Lyric is question? “First I make him eat it ‘til he lockjaw. Give it to him good, knock a nigga socks off, uh” [Mulatto (now Latto) - Bitch From Da Souf]. Love this song by the way. It was my first time hearing her music, but back to the issue…
I almost thought, “He couldn’t have. I was around a corner, so it could’ve just been the song itself.”, but that would be foolish. I’m not surprised, I never put it past him. Lucky (for him), I don’t snitch, but that is something that could have lost him his job. I personally don’t use “nigga” on the clock because I’ve gotten the feeling that I will receive unspoken criticism by my caucasian counterparts that will result in uncomfortability and an eventual phase out of my employment, which is not even legal I don’t think, but it can be worked around. Even my fellow African American coworkers don’t hear it from me. I feel as a Mexican-American who manages a company and familiar with intercultural relations, he should not only know that, that is not very respectful to your African American guests and coworkers, but also grounds for termination, if reported.

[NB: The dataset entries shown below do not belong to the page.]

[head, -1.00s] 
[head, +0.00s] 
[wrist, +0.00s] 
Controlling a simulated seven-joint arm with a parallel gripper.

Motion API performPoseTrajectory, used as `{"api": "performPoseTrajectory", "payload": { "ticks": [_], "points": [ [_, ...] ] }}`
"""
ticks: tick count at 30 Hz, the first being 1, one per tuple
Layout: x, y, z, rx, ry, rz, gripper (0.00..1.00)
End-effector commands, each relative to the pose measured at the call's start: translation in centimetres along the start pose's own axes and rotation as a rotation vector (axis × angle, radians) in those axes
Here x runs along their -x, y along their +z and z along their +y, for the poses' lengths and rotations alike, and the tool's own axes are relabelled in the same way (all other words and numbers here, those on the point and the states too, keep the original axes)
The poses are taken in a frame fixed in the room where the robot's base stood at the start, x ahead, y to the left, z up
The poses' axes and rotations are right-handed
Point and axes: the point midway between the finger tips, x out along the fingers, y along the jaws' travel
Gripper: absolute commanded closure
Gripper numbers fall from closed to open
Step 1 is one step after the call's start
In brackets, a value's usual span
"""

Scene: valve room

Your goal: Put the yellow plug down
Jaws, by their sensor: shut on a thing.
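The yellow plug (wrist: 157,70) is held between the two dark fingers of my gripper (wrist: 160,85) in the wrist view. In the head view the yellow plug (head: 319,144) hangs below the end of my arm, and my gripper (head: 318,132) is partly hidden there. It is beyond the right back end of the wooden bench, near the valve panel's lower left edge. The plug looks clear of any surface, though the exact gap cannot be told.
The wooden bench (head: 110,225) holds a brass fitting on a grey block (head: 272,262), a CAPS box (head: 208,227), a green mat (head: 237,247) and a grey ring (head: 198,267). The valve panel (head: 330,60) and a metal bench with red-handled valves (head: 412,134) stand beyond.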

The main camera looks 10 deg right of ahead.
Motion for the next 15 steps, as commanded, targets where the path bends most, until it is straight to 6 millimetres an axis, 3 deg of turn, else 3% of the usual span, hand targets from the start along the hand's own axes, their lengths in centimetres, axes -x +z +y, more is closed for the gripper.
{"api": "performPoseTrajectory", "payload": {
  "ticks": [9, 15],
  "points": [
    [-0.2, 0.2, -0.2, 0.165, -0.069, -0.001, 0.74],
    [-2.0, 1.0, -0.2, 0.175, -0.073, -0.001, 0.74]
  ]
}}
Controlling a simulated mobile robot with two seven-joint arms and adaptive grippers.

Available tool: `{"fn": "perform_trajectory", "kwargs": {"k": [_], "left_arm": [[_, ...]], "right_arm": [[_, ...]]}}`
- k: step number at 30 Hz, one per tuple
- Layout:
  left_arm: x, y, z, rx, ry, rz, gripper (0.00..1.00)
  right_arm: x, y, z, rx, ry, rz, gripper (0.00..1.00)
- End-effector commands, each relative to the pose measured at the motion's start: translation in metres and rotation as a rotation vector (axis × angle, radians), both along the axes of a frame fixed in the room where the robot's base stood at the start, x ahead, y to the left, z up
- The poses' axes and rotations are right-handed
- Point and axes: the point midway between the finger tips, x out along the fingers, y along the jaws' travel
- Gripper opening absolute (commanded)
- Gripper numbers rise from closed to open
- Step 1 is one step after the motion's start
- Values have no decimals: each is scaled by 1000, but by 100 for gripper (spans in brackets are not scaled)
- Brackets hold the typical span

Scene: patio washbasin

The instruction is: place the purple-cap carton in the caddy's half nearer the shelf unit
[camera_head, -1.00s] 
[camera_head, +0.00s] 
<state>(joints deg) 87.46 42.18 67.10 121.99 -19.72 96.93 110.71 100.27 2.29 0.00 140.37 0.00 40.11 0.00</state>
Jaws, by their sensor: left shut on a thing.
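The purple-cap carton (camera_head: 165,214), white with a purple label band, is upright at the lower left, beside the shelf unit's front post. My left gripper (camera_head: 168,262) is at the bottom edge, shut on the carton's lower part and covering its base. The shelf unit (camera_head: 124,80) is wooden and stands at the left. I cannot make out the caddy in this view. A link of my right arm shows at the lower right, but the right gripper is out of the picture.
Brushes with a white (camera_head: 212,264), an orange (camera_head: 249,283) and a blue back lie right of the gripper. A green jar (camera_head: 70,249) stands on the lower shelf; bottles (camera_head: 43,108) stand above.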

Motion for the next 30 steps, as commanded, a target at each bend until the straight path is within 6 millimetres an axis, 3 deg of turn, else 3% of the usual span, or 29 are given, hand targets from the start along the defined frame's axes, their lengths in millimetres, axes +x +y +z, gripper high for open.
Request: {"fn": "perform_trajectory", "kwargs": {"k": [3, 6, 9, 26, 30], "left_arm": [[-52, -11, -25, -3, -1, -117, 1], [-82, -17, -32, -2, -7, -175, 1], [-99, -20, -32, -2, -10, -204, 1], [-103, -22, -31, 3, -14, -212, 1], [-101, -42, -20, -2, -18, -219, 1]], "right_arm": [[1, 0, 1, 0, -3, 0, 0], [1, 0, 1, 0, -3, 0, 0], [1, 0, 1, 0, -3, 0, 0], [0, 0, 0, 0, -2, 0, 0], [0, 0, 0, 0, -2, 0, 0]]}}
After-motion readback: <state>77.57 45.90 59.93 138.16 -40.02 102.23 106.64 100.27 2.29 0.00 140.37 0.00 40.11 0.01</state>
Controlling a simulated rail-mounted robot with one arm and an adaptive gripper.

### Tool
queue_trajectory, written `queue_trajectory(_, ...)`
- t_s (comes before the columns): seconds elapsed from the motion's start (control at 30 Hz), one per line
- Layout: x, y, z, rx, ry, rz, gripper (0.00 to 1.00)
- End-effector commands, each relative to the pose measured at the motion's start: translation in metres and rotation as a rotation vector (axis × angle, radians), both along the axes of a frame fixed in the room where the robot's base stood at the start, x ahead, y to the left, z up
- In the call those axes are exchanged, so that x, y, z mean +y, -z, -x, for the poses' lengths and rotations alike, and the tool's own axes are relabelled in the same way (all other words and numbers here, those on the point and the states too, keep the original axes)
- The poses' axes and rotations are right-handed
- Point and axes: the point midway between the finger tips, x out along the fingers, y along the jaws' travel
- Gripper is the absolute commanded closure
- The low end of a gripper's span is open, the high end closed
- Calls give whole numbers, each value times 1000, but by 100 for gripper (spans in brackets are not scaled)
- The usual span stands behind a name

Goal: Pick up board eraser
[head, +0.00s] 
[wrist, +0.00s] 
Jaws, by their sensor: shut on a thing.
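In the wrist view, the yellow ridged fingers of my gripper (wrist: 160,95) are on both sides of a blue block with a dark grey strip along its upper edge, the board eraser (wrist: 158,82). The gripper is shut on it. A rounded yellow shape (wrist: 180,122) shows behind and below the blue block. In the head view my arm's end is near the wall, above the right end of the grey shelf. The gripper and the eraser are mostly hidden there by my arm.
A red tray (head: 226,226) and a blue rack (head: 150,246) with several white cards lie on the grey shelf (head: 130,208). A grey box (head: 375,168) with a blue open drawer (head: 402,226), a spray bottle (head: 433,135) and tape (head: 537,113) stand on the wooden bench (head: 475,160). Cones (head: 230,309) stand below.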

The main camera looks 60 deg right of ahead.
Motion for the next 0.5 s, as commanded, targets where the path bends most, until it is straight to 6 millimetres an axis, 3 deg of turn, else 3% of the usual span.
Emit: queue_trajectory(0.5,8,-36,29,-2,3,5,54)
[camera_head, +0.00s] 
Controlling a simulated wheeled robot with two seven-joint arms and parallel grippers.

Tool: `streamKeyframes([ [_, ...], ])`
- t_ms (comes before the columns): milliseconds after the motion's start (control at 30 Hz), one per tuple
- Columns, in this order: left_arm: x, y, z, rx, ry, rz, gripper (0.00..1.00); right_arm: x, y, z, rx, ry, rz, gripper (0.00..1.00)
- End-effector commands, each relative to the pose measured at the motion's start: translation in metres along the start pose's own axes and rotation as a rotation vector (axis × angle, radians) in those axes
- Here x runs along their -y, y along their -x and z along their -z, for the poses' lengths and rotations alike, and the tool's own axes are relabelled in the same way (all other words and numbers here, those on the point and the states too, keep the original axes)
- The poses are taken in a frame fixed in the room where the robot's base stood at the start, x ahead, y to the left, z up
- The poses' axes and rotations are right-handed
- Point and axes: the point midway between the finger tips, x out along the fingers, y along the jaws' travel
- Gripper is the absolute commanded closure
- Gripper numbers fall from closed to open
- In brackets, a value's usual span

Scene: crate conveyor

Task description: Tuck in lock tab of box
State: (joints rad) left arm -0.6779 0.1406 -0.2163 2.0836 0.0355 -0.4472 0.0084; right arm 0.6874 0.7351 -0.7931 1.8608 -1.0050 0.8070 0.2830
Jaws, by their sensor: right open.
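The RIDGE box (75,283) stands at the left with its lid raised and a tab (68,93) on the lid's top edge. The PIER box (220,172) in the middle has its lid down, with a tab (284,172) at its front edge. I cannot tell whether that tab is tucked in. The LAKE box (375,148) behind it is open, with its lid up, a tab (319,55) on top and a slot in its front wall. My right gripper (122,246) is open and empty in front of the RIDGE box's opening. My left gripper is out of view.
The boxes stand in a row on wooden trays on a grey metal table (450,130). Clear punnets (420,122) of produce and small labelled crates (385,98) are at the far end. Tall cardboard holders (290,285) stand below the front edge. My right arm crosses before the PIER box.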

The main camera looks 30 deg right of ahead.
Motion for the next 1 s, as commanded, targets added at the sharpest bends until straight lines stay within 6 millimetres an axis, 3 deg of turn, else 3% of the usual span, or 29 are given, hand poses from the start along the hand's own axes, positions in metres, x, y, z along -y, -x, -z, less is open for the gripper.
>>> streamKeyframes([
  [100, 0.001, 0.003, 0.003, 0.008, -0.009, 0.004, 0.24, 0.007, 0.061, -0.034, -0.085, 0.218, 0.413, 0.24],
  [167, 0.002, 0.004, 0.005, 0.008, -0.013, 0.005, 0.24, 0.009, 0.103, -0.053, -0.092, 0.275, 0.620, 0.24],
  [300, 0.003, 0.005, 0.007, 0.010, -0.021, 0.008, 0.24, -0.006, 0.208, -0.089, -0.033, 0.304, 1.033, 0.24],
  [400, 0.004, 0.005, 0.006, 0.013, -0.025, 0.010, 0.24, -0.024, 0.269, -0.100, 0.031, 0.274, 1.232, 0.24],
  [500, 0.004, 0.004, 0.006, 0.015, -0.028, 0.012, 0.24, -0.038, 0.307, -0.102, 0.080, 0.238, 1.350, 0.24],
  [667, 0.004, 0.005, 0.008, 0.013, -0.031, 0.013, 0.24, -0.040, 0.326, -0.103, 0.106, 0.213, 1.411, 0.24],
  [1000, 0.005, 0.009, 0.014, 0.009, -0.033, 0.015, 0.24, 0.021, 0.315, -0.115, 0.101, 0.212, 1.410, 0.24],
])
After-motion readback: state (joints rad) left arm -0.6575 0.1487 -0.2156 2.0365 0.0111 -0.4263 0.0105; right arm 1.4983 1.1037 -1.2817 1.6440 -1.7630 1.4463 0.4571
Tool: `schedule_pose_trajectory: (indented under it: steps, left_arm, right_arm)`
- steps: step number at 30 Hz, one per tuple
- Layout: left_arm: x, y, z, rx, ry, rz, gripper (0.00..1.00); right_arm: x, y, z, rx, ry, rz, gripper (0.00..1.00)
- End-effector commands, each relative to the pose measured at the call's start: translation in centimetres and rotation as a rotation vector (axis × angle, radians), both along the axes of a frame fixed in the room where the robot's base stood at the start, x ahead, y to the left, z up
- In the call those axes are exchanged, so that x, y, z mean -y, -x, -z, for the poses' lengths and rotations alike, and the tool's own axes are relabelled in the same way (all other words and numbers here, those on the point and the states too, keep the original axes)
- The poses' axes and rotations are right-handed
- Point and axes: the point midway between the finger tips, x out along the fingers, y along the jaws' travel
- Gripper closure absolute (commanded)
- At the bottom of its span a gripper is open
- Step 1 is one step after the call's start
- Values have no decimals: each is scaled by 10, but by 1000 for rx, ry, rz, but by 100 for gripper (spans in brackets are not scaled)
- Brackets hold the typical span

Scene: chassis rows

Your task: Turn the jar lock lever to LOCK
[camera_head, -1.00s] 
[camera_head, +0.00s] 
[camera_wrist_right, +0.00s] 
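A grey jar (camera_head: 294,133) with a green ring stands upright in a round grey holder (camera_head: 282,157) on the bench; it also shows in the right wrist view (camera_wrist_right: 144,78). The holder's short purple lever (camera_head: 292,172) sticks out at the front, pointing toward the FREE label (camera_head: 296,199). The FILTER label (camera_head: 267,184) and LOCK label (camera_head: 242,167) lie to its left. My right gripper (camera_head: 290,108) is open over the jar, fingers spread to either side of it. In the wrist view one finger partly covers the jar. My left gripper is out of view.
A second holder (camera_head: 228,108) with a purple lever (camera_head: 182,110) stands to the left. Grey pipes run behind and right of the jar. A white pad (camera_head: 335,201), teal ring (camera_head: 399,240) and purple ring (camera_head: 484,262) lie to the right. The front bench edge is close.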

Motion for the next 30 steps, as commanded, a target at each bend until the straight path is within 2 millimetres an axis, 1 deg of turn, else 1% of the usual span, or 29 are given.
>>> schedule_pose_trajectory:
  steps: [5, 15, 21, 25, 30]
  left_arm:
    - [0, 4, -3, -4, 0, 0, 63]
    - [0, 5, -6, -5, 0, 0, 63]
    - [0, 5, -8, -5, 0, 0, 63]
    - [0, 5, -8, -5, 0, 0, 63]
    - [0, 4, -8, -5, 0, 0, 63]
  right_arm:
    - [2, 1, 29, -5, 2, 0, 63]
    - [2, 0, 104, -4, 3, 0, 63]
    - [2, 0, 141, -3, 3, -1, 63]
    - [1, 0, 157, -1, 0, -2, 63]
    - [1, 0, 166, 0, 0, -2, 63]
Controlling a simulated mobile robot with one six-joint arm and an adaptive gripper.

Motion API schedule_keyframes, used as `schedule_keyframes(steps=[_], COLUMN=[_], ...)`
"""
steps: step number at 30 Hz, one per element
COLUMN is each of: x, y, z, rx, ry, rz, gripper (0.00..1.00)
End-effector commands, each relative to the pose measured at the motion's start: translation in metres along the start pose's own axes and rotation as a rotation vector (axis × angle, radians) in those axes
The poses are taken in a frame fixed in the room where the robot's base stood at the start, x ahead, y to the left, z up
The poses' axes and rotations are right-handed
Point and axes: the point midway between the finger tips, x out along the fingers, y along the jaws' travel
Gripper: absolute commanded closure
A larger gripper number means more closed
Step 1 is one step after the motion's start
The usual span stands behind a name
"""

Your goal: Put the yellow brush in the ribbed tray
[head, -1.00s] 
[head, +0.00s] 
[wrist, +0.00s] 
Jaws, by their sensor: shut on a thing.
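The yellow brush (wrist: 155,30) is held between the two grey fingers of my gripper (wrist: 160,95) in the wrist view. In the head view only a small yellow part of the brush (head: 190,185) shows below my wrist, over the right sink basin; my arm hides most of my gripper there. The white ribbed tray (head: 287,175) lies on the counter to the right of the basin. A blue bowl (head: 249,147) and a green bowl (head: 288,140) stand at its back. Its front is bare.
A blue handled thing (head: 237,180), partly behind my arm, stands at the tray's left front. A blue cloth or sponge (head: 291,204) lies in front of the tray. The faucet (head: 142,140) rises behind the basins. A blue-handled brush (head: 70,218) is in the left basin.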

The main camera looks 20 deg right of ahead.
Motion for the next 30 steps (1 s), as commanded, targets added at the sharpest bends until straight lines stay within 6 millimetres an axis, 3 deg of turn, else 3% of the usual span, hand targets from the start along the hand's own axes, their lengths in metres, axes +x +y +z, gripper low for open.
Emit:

Aside from that, I’ve decided my monthly expenses to-be funds will have to take a large cut tomorrow. I have to get a few unknown necessities, some new jeans and the noodles restock will be insane. I am looking to get around or over 200, if possible. I haven’t cut myself short on monthly expenses versus my own needs in quite some time, but what time better than now. This starving period has been the strangest one. Absolutely, no time to fit my errands in between and I’m craving noodles. I almost thought only alternating between ramen noodles and chicken salad would be difficult, but I could honestly do this forever. It’s like my two favorite things endlessly, one old, one new.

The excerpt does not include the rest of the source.